基本的には無理して始めることはないと思いますけど、興味があるんやったらとりあえずなんでもいいから動画なり文章なり、音楽なり作って発信してみたら反応くるんで、とりあえず一歩踏み出してみるのが良いと思います。反応を受けたり「こんな感じに跳ね返りあるんや〜!」みたいに分かることが単純に“楽しいな”と思うこともあります。

縛りのない表現できる場所なので、あまりにもニーズばかり気にしてもしょうがないから。

TikTokは楽しい趣味 無理なくやるもの


――タレントとして使うには、どのように活用していくのが良いとお考えですか?

やっぱり向いてる人と向いてない人は明確に別れると思うので、向いてない人はやらん方がいいと思うし、なんかモノを作るんが好きな人は表現の場のひとつとして、お金もかからないし、そんなに無茶なもの以外は何をあげてもいいわけやし、自由に表現できる場やから舞台の一つとしてやればいいと思いますね。

――徳井さんは、はじめはどうだったんですか?

僕はお笑いは一旦置いておいて、動画の編集が好きなんですよ。24歳ぐらいから自分の単独イベントの動画をぜんぶ作っていたんですよ。なので、動画作るのが大好きな楽しさもあります。でも、編集に力をいれたからといって再生回数がのびるわけではないという(苦笑)。わりと編集がんばった動画は「そんなに再生回数が行かなかったな」とかありますよ。

――そうなんですか?!

200万再生いくやつと30万再生の違いはわからないですね。やってみないとわからないこともあるし、この動画が「そんないくんや!」っていうのは、僕が麻婆豆腐食ってるのを撮影したいのに、猫がカメラの前を遮って占領するという動画でした。

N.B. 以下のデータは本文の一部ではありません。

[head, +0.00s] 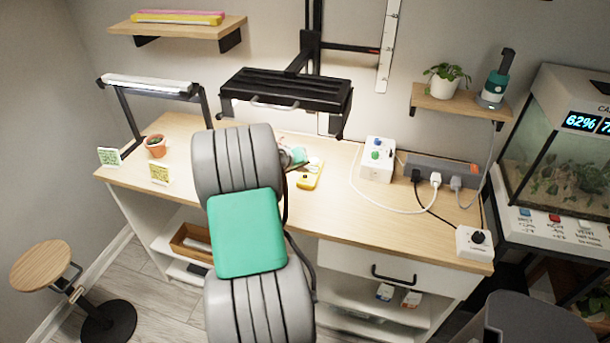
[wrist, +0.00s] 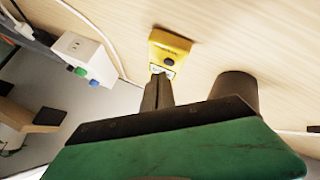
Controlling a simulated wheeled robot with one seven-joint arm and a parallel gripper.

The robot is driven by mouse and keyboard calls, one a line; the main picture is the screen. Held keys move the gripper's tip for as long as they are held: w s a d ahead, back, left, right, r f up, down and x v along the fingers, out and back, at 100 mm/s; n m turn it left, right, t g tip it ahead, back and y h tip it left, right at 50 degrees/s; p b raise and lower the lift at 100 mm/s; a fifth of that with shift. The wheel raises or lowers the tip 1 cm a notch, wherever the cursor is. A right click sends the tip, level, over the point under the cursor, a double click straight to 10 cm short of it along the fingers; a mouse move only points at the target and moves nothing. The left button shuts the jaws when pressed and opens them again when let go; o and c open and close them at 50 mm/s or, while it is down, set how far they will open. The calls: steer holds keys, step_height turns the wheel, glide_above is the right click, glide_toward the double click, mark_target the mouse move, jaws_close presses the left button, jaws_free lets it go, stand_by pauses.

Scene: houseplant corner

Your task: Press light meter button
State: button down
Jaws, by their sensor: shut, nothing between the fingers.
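My arm hides part of the bench in the head view.
A white box with green and blue knobs (head: 378,158) stands right of the meter, near a power strip (head: 440,168) and cables. A black lamp hood (head: 286,92) hangs behind. A terracotta pot (head: 155,146) stands at left. Bench space in front of the meter is clear.

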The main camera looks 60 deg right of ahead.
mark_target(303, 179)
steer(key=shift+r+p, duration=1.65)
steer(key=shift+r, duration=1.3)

――この動画、可愛いですよね。再生回数は550万回という凄い数字になっています。

チュートリアル徳井義実が語る現代のSNS TikTokは“縛りのない表現ができる場所”

これは「こじらせ飯」ていうやつの麻婆豆腐の動画の実食してるシーンを撮っていた動画の残り素材だったんですけど、残りの動画を猫が映ってるからあげてみるかってあげたらすんごい回って一番バズりました(笑)。

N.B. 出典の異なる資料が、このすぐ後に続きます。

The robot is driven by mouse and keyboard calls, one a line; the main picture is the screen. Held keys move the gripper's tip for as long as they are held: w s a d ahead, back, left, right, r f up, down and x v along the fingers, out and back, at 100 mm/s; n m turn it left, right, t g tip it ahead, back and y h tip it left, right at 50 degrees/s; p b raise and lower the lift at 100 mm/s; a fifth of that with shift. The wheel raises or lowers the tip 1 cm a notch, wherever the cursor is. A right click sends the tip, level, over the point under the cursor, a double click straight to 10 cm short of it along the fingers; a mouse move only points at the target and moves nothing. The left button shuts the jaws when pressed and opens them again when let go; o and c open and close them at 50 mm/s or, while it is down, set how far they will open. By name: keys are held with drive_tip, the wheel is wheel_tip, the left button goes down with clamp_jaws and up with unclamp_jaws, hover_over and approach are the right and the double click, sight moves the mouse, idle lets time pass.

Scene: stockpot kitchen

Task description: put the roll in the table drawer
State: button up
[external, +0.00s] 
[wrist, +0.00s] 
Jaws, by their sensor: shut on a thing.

――Instagramでも評判の「こじらせ飯」シリーズもですが、投稿に関しては狙って投稿されているものもあるんでしょうか?

投稿しつつTikTokのトレンドをさぐると、ハプニングとかは結構好きなんやなとかありますよね。それこそ料理を失敗したやつとかはすごい、TikTokぽいっちゃTikTokぽいという。多少はTikTokを見てくれてる人の好みとかは以前よりはなんとなく掴めてきたんですけど、それでも反応ってその時々によって違うから、やっぱりわからへんし、あんまり再生回数いかせようとかバズらせようとかおもってやるのは違う気もしてますけどね(笑)。

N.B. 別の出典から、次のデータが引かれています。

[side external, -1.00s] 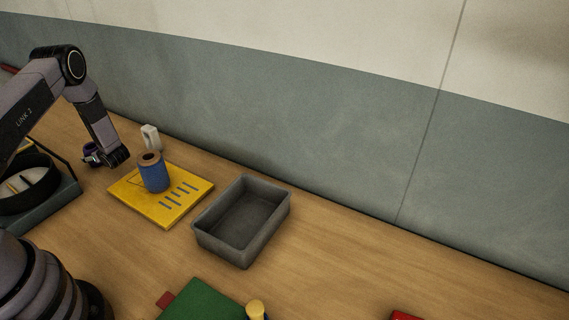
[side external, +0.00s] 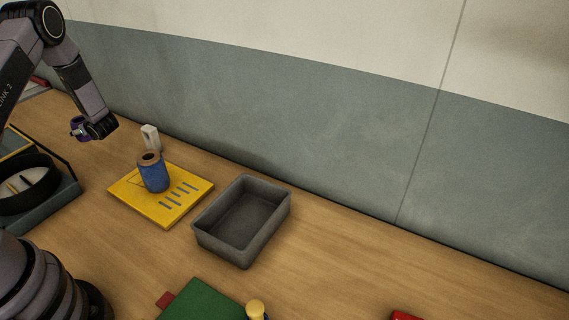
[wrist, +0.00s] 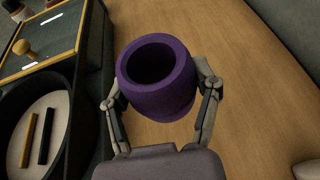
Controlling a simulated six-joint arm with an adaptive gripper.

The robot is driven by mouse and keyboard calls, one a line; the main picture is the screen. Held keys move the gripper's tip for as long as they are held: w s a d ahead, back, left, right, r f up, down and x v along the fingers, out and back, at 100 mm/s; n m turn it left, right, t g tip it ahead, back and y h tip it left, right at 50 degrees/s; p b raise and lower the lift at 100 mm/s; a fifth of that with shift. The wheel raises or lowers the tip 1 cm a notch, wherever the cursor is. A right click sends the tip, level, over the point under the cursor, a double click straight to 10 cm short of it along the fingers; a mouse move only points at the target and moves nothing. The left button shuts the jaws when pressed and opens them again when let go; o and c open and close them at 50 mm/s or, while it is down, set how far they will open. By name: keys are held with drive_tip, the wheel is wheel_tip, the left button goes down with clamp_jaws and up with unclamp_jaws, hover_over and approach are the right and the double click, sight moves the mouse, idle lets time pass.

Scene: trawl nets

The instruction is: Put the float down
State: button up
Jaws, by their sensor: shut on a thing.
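The float is a purple ring-shaped piece with a dark hole, and my gripper (wrist: 160,100) is shut on it. In the wrist view the float (wrist: 176,98) sits between the two fingers, with its hole facing the camera. In the side external view the float (side external: 77,128) shows small and partly hidden at the end of my gripper (side external: 88,130). It is held above the wooden table at the left, behind the yellow board.
A yellow board (side external: 134,201) holds a blue spool (side external: 153,176). A round black dish (wrist: 72,128) lies left of the float. Bare table (side external: 330,245) lies right of the bin.

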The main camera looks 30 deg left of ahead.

――数字は気にせず楽しむのがやっぱり大事だし、楽しんだものが続いていくんでしょうね。

僕はそうしようと思っています。特にテレビとかやと視聴率とかは付いてくるので、長年そういう世界で仕事して戦ってきたので、TikTokではせっかく縛りのない表現できる場所なので、あまりにもニーズばかり気にしてもしょうがないなと思います。

――徳井さんの中ではTikTokって、いまどんな位置付けになってますか?

本当、楽しい趣味。無理なくやるもの!

――SNSで見ることができる顔、テレビで見ることができる顔、それぞれに良さがありますよね。4月12日にはチュートリアルさんのお笑いライブも予定されてますが、そことはまた違う良さがあるんでしょうね。

そうですね。お笑いライブを生でみるのは、やっぱりスマホでみるのとは全然違うし、なかなかこのコロナで生で見る機会が無くなったり遠ざかっている人もいると思うので、ぜひ生の面白さを見に来て欲しいですけどね。
お笑いライブはテレビの延長で、全く別物ではないと思いますけど、1時間とか1時間半とか、腰据えて二人きりで、ゆっくり見てもらえると違う部分も出てくるかと思います。

――最後になりますが、個人的に投稿された動画で面白かったのは、オカリナを吹いている動画だったんですが、「隙間風」といったコメントもありました。
チュートリアル徳井義実が語る現代のSNS TikTokは“縛りのない表現ができる場所”

この動画はいつものVlogの映像にワイプでオカリナを吹いてる映像を混ぜてみて、ちょっと変なおもしろ動画になったらいいなとおもってあげてみたんですけど、全然行かなかったですね(笑)。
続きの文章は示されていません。